Enclosure, Knockadreet, Co. Wicklow
Co. Wicklow |
Enclosures
At Knockadreet in County Wicklow, something roughly the size of a large country house and its grounds lies beneath the surface, invisible to anyone walking over it.
A circular enclosure of about 75 metres in diameter occupies level ground at the foot of a steep north-east-facing slope, yet there is nothing to see from the field itself. No earthwork, no ridge, no hollow. The site exists now primarily as a cartographic fact.

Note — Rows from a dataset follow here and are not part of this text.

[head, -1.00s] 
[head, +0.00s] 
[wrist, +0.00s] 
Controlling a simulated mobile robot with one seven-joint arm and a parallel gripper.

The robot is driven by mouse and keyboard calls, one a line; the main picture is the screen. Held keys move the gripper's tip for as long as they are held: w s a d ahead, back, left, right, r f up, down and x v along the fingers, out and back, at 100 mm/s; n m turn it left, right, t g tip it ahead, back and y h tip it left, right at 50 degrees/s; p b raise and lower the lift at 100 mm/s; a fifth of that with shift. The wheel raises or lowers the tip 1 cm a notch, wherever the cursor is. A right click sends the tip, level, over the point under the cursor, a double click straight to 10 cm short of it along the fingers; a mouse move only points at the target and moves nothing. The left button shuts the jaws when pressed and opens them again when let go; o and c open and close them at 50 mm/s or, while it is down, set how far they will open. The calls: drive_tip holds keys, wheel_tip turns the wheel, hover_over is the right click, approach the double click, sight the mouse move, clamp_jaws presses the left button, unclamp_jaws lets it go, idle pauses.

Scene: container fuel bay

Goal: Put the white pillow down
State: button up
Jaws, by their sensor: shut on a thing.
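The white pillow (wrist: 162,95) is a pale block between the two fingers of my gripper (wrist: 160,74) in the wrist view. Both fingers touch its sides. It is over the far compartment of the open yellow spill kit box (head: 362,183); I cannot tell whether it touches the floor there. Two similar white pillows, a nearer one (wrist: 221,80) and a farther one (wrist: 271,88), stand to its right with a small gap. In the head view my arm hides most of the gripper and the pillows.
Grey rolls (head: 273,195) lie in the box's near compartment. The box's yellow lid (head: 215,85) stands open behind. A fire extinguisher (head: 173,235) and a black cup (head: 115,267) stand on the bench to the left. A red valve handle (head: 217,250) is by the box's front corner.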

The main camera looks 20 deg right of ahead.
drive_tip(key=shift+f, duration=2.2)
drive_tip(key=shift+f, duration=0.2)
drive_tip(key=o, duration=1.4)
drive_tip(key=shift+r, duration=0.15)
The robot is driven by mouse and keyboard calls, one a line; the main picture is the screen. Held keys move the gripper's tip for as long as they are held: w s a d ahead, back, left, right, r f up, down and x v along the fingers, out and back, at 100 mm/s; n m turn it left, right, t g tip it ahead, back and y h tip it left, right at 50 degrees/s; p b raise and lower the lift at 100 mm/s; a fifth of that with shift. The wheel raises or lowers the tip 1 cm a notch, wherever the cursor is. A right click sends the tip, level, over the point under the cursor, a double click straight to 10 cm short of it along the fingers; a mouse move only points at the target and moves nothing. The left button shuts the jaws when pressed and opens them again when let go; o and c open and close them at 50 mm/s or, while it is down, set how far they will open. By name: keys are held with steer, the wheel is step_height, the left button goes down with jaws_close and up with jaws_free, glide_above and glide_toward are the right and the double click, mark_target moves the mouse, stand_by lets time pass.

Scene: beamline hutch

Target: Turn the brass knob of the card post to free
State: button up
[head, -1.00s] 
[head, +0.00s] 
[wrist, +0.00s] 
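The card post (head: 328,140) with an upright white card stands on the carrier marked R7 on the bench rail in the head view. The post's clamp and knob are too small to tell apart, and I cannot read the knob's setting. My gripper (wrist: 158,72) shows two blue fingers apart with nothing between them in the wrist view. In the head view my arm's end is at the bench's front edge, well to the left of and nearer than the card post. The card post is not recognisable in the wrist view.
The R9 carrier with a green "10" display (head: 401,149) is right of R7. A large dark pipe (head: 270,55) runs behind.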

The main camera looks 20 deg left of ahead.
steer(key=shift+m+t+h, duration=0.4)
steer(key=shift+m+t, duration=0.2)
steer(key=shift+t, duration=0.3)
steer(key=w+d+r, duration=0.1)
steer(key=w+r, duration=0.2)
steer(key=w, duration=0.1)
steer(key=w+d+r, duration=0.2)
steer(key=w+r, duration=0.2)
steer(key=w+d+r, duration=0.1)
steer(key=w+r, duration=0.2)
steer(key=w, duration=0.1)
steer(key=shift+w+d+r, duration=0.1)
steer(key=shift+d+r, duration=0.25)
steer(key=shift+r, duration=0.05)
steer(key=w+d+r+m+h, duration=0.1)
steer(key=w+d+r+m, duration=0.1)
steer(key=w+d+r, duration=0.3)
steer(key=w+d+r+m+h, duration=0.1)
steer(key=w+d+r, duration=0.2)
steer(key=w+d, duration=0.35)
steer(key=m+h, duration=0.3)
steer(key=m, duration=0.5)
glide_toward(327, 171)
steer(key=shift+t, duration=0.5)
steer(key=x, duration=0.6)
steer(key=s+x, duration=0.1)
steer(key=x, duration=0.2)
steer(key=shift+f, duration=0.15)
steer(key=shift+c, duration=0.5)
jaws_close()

That fact was recorded in 1838, when the Ordnance Survey produced its first detailed six-inch mapping of Ireland. Surveyors at the time used hachures, small lines radiating inward to indicate an earthen bank or raised boundary, to mark the enclosure on the map. Circular enclosures of this kind are among the most common archaeological monument types in Ireland, generally interpreted as the remains of a rath or ringfort, a farmstead enclosed by one or more earthen banks that would have sheltered a family and their livestock during the early medieval period, roughly between the fifth and twelfth centuries. The Knockadreet example, at 75 metres across, sits at the larger end of the typical size range. Whatever banks or ditches once defined it have since been levelled, most likely through centuries of agricultural clearance, leaving the outline detectable only where deeper soil disturbance has not entirely erased the buried remains.